When I saw “Hoover High” I immediately thought of Hoover, Alabama which is a perennial power in Alabama.
Seems like the poorer schools would have more black players.
Does Iowa not know how to fairly rank their football games? Let the lower ranked schools player each other. The higher class teams play each other.
Problem solved.
I could see that there are advantages to being rich and none to being poor. It made me work hard, stay in school, study and learn, and get rich.
Truth and reality are excellent teachers.
Simple solution, just schedule the poor schools to play the Miami Dolphins.
I have an idea instead of whining about losing so much...play better. I hear this whining at the college level now also. You have the top 4...Alabama, Clemson, Ohio State, Oklahoma and then you have everyone else. Those 4 programs sell their soul to get victories but it's not up to them to play worse or be made worse by the NCAA, its up to the Floridas, Oregons, LSUs and Michigans to play better.

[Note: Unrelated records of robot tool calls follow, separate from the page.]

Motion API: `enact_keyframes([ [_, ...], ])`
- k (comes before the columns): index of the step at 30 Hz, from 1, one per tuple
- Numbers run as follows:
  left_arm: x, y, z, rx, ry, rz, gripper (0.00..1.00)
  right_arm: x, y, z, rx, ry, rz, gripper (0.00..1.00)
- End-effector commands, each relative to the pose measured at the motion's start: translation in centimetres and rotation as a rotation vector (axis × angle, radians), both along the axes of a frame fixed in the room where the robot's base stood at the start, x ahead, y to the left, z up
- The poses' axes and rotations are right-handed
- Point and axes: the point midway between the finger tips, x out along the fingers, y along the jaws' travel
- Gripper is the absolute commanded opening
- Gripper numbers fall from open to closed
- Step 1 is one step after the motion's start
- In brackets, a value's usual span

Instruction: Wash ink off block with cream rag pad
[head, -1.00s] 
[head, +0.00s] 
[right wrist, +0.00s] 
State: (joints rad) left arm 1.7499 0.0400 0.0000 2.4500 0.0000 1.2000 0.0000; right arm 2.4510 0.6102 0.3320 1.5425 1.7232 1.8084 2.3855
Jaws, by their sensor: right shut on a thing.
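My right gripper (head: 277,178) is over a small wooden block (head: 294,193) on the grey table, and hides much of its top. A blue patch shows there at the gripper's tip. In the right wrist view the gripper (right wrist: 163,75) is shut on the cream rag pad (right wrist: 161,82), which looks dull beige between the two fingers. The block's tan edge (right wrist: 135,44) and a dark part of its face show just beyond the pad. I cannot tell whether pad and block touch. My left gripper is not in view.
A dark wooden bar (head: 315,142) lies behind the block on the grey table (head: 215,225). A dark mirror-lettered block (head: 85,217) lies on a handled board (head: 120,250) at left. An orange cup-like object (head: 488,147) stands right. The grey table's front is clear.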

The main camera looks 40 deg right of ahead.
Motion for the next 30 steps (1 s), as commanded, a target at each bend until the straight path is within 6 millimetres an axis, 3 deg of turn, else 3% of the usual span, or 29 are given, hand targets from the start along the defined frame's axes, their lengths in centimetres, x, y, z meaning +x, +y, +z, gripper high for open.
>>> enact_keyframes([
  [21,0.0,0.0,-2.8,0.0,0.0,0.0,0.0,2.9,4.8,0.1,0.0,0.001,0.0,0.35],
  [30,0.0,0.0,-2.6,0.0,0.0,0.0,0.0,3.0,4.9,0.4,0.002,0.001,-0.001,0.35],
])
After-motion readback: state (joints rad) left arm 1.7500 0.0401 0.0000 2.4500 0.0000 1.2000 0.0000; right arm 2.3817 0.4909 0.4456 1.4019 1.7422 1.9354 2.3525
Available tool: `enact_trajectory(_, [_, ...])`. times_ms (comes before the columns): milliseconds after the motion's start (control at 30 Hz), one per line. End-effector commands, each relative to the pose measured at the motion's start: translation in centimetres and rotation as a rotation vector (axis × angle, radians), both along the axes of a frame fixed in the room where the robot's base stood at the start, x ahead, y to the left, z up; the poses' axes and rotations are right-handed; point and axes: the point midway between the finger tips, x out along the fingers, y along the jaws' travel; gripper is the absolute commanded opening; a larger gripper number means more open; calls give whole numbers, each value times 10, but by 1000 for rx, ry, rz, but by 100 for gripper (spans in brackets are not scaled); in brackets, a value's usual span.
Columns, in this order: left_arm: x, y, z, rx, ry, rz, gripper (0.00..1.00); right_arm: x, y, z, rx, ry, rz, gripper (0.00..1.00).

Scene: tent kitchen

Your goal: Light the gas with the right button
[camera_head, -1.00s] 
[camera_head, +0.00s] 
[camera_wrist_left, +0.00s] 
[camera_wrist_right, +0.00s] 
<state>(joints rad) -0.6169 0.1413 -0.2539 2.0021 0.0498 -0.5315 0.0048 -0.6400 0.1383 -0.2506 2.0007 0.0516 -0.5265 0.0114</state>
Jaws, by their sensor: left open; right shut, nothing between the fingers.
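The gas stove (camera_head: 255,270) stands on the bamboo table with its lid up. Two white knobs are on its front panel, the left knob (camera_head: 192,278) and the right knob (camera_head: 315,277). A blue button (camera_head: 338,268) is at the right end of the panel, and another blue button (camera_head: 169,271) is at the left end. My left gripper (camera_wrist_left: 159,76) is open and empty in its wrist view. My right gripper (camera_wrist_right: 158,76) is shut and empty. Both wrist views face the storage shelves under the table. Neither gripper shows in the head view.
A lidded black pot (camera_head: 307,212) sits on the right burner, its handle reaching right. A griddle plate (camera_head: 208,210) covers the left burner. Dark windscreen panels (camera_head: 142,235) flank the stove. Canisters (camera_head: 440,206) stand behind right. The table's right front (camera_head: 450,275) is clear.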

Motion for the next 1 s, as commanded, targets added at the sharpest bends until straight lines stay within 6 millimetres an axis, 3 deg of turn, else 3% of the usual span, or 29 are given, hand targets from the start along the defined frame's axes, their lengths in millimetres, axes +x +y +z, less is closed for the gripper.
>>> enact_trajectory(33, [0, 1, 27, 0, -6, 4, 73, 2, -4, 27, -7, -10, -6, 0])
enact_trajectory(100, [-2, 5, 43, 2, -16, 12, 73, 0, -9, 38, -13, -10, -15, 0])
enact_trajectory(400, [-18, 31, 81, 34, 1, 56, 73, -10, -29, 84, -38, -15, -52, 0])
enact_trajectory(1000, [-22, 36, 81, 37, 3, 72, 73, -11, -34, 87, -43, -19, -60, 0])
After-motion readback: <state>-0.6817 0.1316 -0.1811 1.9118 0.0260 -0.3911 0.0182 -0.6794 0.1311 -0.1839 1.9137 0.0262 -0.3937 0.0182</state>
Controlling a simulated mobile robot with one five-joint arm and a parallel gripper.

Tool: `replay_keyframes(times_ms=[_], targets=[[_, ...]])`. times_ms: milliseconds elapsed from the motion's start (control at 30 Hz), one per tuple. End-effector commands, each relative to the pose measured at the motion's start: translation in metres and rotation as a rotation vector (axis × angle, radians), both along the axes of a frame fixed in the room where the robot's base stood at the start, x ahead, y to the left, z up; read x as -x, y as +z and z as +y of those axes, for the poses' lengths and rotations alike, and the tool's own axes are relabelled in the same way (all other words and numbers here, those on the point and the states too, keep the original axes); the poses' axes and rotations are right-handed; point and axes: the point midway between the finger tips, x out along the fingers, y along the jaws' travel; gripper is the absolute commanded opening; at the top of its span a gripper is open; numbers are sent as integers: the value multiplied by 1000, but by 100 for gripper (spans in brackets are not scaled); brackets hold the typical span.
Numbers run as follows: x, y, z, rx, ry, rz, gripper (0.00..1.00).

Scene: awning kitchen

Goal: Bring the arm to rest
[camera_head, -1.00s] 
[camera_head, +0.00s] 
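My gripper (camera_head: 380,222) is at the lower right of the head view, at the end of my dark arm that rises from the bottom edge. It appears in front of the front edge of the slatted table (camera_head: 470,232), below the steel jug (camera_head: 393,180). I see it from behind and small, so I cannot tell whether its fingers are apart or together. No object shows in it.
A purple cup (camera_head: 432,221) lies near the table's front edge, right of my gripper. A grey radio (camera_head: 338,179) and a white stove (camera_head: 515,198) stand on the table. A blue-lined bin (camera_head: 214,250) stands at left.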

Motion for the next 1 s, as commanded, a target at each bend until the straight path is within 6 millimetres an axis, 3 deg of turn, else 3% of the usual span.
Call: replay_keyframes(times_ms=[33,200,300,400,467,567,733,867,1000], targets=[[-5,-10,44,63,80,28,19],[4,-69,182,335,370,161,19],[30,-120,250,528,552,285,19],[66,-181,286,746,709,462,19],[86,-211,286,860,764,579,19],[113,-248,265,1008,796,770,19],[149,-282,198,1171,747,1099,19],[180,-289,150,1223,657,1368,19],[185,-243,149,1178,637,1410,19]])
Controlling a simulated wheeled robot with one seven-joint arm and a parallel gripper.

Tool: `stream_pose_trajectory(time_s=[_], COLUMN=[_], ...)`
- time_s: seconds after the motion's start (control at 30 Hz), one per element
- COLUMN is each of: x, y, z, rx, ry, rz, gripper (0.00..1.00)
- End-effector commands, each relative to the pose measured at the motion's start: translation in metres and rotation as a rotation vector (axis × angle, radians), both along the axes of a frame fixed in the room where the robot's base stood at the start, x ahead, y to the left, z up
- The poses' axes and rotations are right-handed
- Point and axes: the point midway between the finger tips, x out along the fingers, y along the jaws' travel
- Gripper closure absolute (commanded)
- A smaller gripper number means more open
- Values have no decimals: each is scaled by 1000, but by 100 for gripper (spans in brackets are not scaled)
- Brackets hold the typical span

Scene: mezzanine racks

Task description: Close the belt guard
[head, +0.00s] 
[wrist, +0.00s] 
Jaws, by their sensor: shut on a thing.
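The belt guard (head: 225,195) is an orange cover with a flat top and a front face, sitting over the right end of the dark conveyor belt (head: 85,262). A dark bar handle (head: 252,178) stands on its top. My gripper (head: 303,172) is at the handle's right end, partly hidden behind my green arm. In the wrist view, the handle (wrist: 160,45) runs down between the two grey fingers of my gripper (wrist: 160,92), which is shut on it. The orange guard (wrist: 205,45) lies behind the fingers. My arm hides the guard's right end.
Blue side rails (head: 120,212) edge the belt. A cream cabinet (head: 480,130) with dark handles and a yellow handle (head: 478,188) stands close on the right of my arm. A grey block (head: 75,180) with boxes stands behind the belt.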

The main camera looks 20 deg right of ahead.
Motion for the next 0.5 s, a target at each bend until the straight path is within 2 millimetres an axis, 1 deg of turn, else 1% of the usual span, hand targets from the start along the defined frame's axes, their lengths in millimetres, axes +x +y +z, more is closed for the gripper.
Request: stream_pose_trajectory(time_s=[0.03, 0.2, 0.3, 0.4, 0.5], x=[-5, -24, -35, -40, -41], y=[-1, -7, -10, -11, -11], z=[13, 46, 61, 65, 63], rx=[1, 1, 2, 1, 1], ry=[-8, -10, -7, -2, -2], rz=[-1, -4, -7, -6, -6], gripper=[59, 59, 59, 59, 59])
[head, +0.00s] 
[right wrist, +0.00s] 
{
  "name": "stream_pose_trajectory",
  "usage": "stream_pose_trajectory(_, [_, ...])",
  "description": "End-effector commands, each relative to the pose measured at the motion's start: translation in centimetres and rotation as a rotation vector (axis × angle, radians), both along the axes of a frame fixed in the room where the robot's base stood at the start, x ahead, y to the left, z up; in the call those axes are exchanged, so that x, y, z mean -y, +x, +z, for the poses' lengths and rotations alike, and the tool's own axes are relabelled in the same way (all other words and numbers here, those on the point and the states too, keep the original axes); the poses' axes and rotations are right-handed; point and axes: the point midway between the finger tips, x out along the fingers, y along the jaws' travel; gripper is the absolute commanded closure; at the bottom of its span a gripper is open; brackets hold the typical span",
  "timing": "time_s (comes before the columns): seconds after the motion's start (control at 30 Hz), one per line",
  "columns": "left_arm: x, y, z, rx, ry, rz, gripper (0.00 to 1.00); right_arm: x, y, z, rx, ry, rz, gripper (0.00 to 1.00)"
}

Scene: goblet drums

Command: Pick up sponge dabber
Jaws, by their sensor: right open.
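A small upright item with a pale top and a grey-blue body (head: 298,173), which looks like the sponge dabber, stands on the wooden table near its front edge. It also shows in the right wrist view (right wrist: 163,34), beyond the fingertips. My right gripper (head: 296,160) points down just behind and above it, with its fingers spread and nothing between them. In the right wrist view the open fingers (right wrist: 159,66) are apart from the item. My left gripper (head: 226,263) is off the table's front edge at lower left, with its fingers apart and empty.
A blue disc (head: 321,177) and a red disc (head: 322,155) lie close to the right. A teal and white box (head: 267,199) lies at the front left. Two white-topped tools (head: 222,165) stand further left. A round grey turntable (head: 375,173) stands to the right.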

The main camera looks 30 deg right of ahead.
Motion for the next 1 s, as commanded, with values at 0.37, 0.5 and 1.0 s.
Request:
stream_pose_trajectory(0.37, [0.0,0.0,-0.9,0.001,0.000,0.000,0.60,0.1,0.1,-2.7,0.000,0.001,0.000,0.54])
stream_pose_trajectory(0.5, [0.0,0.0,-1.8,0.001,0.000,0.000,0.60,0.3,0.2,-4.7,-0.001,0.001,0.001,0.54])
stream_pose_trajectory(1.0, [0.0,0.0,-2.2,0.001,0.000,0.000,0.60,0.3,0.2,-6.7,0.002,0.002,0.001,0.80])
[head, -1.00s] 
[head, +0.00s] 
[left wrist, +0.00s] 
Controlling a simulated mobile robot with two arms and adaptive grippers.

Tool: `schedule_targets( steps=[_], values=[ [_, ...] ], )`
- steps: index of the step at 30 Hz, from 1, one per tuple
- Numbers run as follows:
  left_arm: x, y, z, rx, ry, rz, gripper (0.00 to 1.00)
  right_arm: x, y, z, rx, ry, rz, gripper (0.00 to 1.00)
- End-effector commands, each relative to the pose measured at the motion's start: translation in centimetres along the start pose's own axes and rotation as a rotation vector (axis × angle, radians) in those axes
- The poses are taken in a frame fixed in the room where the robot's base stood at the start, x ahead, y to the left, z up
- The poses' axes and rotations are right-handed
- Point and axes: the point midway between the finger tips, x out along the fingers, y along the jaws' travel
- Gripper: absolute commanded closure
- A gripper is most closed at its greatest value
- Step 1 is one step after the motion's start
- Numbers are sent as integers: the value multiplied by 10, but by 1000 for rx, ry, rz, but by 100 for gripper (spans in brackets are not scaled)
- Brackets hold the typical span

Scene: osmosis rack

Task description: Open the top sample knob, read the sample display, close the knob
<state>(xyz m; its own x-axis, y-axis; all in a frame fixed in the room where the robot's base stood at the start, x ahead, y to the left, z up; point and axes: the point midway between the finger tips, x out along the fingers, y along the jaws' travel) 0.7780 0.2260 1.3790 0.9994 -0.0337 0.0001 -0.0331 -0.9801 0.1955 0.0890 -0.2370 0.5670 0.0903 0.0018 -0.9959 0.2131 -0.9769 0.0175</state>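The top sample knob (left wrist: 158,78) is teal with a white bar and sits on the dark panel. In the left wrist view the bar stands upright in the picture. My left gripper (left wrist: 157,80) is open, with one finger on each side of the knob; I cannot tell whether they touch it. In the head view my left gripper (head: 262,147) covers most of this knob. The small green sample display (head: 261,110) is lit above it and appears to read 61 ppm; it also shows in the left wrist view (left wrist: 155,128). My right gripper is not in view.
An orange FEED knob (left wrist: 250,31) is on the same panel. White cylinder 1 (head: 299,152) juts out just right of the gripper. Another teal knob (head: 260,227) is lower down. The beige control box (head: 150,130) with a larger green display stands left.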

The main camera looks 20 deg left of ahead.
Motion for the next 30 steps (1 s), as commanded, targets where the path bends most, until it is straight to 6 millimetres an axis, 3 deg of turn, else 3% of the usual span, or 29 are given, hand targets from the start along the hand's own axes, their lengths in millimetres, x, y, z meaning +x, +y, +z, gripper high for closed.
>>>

I think it was Bear Bryant -way back in the days of segregation - that was ‘always’ crying about Bama being a powerhouse in the South but go to Michigan and Ohio etc and get our backsides handed to us by players that grew up in the shadows of ‘Bama but weren’t allowed to play in Alabama.
It changed....
That’s why Bear scheduled to play USC in 1970, he knew Bama would get their hides tanned and force to the school to allow black players.
That way, everyone can be losers.
Good idea. And bring this fairness percentage idea to the NFL.
Limit black players to just 13% of the team. Bring in more white players.
Affirmative Action must work both ways or it is just another instance of Racism.
Or the schools drop football and host co-ed soccer in the stadiums on Saturday afternoon. Liberals love that pansy game. I would no allow my kids to play that crap and they are better for it.
Bryant had already recruited and signed black players before that game. Wilbur Jackson was already playing on the freshman team that year.
Wilbur Jackson, the first black to sign a football scholarship at Alabama, was a freshman and ineligible to play in 1970.
Around here some of the poorer schools in rougher areas (McKeesport, Woodland Hills, Aliquippa, Clairton) generally have some of the best teams.
> Put football out of its misery at the HS level. <
I think that eventually will happen. Because the times they are achanging. Players with suspected long-term concussion injuries will get lawyers. The lawyers will sue the school districts. And then the districts liability insurance will become too expensive.
Eliminate the scoring system. Everybody wins.
I attended that game. Another factor was the Bear had preferred smaller and quicker linemen during his first decade or so at Alabama. Sam Cunningham was as big as many of Alabama's linemen and linebackers, which made bringing him down even more difficult. He changed his philosophy about the size of lineman during those same years.
One of the most black student schools, most poorest in Charlotte, kicked many teams butts for years. They were a fine football team. Outstanding band too.